--- START OF Records shown ---
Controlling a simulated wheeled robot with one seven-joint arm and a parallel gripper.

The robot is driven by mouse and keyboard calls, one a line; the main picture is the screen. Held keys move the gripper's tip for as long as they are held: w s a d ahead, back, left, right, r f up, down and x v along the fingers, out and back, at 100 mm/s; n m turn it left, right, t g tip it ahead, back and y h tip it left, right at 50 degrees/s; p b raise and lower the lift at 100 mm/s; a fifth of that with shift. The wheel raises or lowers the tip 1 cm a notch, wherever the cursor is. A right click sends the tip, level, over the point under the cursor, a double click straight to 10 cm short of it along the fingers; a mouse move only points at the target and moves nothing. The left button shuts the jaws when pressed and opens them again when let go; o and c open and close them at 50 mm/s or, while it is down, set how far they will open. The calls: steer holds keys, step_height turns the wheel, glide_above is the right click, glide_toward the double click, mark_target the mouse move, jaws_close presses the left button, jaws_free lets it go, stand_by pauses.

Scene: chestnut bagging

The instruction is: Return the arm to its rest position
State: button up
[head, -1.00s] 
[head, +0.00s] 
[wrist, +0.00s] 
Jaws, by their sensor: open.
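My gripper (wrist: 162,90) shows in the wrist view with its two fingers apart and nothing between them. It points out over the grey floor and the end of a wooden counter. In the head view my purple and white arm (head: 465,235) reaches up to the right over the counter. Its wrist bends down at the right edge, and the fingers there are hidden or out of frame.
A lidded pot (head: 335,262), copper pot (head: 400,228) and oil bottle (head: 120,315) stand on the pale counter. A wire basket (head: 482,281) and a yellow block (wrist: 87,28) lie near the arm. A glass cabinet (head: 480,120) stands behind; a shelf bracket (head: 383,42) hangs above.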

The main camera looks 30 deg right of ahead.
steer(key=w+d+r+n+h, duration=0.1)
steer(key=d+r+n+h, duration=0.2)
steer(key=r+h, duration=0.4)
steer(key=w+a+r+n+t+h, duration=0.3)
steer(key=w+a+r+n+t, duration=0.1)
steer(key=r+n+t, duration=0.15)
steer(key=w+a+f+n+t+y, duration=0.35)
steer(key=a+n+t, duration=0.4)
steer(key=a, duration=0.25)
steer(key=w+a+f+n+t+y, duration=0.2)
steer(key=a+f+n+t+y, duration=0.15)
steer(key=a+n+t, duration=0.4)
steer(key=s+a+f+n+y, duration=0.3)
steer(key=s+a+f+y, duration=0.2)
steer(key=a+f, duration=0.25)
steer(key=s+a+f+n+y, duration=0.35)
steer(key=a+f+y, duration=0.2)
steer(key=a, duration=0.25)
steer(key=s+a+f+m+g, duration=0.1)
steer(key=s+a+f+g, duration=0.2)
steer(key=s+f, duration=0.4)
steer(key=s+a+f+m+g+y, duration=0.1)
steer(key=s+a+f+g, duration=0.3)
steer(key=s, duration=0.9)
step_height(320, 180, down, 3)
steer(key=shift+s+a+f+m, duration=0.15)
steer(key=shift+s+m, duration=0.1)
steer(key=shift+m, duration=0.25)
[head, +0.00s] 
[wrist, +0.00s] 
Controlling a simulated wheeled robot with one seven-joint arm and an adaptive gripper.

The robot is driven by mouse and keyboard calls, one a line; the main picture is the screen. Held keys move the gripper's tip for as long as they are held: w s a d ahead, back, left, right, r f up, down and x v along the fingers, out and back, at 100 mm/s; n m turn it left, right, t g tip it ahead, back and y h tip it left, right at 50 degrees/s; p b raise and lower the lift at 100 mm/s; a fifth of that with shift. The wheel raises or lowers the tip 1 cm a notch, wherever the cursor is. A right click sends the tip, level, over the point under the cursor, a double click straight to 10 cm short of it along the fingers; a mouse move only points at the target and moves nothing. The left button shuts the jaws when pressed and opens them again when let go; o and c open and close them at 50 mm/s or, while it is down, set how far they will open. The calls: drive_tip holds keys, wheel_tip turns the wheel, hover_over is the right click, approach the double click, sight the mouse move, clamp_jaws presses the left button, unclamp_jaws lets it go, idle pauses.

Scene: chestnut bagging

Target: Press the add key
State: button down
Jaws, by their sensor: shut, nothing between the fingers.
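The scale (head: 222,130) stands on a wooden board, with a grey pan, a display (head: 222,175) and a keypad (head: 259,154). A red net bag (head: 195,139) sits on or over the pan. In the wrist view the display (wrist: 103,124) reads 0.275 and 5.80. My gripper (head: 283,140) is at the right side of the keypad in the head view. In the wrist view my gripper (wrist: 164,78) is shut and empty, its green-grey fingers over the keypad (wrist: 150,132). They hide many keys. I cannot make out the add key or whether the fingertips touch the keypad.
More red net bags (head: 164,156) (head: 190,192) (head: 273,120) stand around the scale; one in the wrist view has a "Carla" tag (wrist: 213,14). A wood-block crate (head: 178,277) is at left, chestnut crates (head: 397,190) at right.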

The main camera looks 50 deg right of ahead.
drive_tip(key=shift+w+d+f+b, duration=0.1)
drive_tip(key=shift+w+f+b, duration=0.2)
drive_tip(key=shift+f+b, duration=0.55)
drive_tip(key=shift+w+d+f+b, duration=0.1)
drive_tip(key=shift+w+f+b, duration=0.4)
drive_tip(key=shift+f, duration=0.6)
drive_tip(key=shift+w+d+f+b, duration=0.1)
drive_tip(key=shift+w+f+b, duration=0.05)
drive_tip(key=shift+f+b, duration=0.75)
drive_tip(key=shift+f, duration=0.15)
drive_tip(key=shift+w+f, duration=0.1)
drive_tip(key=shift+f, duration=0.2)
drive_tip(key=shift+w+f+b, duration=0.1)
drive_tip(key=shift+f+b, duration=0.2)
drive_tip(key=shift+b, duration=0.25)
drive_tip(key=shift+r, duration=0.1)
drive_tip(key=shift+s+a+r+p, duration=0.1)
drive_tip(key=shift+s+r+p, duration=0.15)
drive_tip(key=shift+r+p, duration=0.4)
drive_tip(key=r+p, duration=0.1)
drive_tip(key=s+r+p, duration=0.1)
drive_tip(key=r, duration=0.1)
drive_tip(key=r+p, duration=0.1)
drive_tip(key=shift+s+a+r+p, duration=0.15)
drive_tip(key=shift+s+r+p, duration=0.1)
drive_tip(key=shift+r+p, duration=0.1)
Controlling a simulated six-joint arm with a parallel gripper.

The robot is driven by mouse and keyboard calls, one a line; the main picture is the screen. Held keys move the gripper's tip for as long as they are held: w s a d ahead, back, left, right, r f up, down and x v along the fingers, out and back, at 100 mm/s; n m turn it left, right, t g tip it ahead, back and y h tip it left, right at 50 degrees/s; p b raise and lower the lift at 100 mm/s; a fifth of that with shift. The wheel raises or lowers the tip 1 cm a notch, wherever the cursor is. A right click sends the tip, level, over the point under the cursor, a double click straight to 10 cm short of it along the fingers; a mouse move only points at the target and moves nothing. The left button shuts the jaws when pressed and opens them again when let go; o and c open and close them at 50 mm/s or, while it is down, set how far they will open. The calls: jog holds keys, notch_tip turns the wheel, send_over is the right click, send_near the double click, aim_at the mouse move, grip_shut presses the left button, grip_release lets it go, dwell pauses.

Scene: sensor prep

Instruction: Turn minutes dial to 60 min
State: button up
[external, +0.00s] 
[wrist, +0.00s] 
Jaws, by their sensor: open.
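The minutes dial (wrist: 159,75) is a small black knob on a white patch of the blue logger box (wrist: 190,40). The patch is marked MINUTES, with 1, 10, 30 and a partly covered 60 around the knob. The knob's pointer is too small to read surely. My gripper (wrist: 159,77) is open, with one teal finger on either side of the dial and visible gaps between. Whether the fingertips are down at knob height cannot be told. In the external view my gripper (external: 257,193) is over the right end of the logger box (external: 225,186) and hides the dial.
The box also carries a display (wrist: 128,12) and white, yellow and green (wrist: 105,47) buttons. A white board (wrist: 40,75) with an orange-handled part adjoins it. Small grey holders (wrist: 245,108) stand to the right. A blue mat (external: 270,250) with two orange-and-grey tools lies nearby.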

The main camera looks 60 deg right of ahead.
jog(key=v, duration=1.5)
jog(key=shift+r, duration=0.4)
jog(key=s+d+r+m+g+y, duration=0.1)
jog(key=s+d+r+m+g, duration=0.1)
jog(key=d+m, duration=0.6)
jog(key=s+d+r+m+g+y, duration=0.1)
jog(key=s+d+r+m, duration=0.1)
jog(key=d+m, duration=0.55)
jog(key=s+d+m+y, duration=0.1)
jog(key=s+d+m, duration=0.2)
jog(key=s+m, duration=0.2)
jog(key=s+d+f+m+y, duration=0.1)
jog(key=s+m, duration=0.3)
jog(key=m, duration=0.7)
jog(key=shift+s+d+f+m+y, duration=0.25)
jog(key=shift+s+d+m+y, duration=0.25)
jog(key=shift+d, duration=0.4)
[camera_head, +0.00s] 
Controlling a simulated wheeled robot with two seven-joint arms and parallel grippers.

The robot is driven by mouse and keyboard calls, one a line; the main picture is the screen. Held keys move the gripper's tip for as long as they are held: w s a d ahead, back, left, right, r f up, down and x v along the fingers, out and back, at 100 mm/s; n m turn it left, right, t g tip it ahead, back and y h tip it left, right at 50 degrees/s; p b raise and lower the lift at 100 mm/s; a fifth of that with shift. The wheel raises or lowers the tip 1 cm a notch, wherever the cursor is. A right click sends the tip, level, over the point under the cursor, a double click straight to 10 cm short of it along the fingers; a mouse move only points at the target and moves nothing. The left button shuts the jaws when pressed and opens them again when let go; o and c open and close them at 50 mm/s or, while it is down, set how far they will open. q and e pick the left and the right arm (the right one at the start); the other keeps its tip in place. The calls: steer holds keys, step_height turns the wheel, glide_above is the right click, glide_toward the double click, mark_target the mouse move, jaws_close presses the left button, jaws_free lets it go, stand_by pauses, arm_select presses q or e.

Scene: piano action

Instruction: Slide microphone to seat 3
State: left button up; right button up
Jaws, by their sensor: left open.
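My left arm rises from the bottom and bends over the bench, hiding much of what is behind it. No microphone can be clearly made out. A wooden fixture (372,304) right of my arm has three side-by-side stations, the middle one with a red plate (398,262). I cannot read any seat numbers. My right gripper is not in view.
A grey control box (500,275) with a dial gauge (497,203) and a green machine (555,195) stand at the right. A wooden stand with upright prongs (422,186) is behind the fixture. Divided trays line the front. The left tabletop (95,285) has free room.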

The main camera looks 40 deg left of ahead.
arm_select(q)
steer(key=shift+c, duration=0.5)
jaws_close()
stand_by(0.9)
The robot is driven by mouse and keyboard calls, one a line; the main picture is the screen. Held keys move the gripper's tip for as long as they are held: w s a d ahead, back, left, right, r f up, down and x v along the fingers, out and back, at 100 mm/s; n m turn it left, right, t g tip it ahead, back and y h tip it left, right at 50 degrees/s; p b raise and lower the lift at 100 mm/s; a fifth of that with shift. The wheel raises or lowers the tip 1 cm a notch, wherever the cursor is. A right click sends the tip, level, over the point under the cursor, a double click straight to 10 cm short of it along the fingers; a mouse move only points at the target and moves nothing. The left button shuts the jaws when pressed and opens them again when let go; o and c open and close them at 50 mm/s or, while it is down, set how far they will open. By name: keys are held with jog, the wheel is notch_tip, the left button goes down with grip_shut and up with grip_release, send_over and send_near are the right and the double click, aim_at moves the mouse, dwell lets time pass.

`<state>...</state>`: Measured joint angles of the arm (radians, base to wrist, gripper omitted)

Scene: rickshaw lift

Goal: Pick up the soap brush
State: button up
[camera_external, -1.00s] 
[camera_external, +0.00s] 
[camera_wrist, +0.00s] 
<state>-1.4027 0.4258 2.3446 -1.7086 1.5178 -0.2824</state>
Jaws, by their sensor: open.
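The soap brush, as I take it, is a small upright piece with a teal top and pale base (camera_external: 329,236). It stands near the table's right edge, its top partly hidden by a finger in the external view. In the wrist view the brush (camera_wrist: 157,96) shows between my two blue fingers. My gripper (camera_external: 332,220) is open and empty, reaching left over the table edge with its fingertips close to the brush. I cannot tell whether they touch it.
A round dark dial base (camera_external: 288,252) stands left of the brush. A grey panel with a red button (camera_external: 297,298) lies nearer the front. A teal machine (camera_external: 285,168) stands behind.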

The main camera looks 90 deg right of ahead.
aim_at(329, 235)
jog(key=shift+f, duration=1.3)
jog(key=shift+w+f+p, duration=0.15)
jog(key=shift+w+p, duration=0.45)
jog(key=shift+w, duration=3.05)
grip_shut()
--- END OF Records shown ---
## To do
What is the number of lines in this material that hold the string "joint"? Answer with that number only.

## Solution below
5